Entregado el premio Nobel
de Literatura 2012, ya tenemos servida, una vez más, la polémica.
Como si se tratase de una vieja tradición de la que no pudiéramos
escapar, el galardón que entrega la Academia Sueca, normalmente, a
un novelista con una larga y prolífica carrera literaria viene como
casi todos los años a demostrar uno de los más conocidos refranes
españoles: nunca llueve a gusto de todos. Tal y como está
concebido, es normal, hasta cierto punto, que el Nobel de Literatura
genere el tipo de reacciones al que estamos acostumbrados año tras
año. Estamos hablando de un premio que puede darse a literatura en
cualquier idioma, en cualquier género y que se entrega como
reconocimiento a una carrera. Si nos paramos a pensarlo un momento,
es posible que no haya un solo país en el mundo donde no haya, al
menos, cinco merecedores del Premio. Como consecuencia de esto y de
la creciente distancia que existe en la actualidad entre la actividad
literaria y el consumo de libros, por lo general, se trata de
escritores y escritoras totalmente desconocidos para la opinión
pública, excepto en sus países de origen. A su vez, este
desconocimiento, unido a que en muchas ocasiones el Nobel ha venido
premiando no solo el talento literario sino, además, una actitud
compromiso sociopolítico en favor de las libertades y la democracia,
nos lleva con frecuencia a juzgar a los recién premiados en función
de la imagen que nos presentan los medios de comunicación, así como
de los prejuicios que tenemos ante determinados grupos nacionales,
sociales y políticos. Y así llegamos hasta octubre de 2012 y
volvemos a quedarnos con esa cara de sorpresa bobalicona y con esa
sensación de ignorancia generalizada cuando anuncian que el premio
ha recaído sobre Mo Yan, un novelista chino que, según nos cuentan,
ha sido capaz de recoger en su narrativa la Historia de su país, así
como los ritos y costumbres de su milenaria cultura. Entonces, se
desecadenan las esperadas reacciones habituales de cada año. Sin
embargo, algo que me ha sorprendido esta vez, fue comprobar, a través
de mis contactos en las redes sociales, que había cierto desdén,
cierta actitud de desprecio muy sutil, muy soterrada, curiosamente,
en personas que normalmente no se “mojan” en sus juicios a los
recién galardonados. Esta sorpresa se acabó cuando, investigando
sobre Mo Yan en los periódicos digitales, leí que un sector de la
disidencia china había criticado su concesión por tratarse de un
escritor que no es un enemigo declarado del régimen y, sobre todo,
por no haber aprovechado la ocasión para premiar a alguien que se
hubiera destacado por su lucha en favor de los derechos y la
libertades públicas. Mi experiencia me dice que los Premios Nobel,
por lo general, suelen ir bien encaminados y que, normalmente, se
trata de una buena recomendación de lectura, de un escritor que
merece la pena y que no siempre ha recibido el suficiente
reconocimiento a nivel internacional, aunque hay claras excepciones.

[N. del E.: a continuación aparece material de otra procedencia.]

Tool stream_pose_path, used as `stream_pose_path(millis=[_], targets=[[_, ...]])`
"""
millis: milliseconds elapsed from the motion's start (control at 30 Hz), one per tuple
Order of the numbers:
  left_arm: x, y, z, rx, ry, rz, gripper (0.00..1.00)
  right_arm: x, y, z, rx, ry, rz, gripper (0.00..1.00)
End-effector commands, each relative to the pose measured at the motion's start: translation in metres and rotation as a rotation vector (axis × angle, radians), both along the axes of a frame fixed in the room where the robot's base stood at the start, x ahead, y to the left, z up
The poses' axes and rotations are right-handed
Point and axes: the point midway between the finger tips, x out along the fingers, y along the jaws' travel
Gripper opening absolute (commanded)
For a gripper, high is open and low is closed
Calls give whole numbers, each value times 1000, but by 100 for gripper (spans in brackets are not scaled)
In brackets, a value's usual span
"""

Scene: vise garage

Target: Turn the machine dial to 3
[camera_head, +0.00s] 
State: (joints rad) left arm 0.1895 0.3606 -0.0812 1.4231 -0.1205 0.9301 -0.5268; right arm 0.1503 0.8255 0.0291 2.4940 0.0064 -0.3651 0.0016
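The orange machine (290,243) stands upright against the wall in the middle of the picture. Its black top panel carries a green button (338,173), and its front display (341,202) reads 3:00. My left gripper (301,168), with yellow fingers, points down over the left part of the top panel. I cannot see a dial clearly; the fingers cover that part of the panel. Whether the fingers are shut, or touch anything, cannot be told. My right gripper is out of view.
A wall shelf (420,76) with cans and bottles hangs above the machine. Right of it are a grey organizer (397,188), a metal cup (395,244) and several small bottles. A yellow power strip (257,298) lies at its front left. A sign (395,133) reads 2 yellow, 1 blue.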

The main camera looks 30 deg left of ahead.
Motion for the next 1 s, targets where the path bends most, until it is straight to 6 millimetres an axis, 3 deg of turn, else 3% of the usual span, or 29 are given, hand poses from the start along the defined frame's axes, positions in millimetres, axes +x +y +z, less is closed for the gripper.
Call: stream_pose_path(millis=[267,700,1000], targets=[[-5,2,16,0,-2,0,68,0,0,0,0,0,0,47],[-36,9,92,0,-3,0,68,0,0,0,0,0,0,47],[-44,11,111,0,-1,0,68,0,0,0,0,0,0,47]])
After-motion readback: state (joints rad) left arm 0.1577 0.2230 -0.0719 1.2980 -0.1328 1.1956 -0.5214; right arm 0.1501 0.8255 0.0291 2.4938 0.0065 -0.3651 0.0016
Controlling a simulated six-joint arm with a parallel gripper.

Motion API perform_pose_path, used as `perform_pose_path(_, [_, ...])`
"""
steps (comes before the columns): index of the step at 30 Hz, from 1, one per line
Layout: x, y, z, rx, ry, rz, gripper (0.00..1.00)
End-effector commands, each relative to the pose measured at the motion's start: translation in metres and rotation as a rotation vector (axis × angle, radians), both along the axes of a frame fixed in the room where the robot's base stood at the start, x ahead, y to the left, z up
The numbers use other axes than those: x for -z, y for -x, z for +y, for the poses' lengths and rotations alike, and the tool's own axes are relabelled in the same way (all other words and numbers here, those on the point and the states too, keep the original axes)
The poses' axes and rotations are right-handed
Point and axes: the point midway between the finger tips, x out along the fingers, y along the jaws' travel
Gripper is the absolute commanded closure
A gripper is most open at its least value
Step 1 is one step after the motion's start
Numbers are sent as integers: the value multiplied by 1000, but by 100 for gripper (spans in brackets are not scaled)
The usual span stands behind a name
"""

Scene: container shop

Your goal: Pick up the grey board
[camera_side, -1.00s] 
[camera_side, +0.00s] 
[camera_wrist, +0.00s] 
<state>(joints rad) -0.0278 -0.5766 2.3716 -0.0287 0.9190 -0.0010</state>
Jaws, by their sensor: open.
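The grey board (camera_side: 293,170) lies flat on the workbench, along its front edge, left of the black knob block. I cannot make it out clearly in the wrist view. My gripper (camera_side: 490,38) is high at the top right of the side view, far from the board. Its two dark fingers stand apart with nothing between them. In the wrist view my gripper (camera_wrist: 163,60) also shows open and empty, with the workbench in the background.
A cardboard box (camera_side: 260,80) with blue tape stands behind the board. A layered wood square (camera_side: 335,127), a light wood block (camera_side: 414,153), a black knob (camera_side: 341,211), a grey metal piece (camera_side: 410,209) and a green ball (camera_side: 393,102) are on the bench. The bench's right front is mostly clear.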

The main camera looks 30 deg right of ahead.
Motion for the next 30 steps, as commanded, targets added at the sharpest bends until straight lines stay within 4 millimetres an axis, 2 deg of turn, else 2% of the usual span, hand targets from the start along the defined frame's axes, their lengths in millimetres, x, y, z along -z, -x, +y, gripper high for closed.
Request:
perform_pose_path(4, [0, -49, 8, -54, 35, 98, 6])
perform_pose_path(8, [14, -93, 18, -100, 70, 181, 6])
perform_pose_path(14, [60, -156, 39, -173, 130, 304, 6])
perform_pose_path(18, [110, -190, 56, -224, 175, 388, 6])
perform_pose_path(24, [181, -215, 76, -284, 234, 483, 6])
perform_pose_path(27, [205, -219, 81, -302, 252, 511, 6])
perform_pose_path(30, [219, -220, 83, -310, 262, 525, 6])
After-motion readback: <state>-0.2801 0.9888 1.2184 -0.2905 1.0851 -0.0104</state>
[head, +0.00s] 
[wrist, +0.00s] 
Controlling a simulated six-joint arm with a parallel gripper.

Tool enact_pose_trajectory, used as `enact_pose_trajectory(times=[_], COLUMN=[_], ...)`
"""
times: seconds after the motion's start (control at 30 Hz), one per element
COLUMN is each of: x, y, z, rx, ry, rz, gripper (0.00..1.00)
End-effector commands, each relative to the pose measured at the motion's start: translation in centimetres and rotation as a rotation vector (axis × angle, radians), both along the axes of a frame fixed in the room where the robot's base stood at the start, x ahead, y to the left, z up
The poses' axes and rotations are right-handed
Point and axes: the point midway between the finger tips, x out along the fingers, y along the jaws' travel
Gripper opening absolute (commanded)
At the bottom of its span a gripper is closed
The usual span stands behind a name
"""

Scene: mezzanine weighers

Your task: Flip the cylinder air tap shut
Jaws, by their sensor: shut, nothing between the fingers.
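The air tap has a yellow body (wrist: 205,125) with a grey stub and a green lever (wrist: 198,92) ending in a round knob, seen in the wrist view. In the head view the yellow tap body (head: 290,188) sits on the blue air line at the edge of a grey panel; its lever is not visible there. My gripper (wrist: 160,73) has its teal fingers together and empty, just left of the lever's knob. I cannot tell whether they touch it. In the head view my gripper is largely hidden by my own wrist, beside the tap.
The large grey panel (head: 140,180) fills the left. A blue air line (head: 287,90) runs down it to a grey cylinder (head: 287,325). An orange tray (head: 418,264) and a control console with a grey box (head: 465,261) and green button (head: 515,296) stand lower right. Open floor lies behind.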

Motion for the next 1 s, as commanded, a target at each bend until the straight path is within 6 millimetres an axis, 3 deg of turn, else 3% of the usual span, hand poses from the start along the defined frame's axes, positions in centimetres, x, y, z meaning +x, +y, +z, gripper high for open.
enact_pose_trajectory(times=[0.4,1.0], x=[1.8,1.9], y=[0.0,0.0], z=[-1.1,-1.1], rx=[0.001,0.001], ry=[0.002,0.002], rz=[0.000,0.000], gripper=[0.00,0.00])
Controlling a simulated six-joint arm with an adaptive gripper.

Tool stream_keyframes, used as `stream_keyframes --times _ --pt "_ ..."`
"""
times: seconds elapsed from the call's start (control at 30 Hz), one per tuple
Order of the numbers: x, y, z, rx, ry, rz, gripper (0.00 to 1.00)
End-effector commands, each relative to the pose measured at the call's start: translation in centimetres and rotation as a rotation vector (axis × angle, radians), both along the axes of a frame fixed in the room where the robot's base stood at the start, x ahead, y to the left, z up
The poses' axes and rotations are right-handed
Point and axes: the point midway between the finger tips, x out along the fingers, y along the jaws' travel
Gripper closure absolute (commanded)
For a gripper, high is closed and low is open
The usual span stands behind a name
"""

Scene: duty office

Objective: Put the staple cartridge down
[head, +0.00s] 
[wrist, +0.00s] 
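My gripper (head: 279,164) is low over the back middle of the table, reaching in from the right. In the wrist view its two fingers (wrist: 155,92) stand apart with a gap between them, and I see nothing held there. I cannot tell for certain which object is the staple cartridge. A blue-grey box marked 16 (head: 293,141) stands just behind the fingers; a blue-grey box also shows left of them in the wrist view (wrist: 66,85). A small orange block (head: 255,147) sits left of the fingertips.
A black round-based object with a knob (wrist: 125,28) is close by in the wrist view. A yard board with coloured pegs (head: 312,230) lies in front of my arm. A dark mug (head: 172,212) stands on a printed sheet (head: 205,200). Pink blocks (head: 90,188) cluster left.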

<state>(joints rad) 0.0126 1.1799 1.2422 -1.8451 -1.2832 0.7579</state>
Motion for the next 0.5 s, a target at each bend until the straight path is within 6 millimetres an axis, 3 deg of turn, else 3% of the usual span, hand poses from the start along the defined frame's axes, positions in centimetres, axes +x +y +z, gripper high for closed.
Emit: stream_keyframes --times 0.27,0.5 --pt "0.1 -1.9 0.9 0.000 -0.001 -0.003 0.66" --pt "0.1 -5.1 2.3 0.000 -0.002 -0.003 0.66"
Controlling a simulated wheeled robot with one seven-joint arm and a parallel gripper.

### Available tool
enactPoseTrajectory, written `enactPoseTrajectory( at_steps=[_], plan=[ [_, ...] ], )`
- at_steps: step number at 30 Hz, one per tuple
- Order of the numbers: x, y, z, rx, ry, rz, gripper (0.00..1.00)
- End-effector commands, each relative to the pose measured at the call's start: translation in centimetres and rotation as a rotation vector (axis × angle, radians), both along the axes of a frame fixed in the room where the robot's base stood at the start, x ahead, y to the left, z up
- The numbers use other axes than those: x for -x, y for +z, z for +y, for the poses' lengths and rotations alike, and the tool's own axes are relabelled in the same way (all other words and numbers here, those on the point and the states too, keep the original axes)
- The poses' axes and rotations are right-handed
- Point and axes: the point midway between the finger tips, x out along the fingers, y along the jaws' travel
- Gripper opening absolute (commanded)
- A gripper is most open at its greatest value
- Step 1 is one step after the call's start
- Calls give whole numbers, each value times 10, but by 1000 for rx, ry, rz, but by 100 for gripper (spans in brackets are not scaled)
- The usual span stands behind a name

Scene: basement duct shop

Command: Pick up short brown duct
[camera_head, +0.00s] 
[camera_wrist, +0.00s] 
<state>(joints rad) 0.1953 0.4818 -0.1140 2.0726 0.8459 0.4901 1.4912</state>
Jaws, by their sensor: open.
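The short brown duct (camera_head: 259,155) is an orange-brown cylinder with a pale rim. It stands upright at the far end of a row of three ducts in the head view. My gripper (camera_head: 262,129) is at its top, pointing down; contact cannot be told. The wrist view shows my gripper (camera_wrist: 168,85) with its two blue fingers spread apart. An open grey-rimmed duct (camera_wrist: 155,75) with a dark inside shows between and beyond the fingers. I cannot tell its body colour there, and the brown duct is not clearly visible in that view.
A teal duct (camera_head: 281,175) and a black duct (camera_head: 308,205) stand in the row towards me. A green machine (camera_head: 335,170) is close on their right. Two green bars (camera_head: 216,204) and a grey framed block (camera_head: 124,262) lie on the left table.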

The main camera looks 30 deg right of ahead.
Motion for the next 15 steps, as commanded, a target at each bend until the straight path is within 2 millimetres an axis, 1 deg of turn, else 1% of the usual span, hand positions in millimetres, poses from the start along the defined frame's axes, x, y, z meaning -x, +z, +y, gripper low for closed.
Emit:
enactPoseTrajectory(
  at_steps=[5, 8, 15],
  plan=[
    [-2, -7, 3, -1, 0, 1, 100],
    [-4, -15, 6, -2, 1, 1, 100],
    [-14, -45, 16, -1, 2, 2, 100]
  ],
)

Y, si me permito hacer estas afirmaciones, es porque, desde hace
algunos años, me tomo la molestia de leer, al menos, un libro del
galardonado antes de que vuelva a fallarse el premio. Con esto, no
estoy queriendo posicionarme por encima de nadie. Simplemente, me
permito recordar algo que es de sentido común pero olvidamos con
mucha facilidad: la única manera fiable de emitir un juicio sobre un
escritor es leyendo sus libros y el Nobel nos garantiza, al menos,
que se trata de un autor con una larga trayectoria de esfuerzo y
dedicación a la escritura. Por lo demás, y como mera línea de
debate, no es descabellado pensar que estemos ante un nuevo caso
Vargas Llosa. Me refiero a Murakami. Está claro ¿no?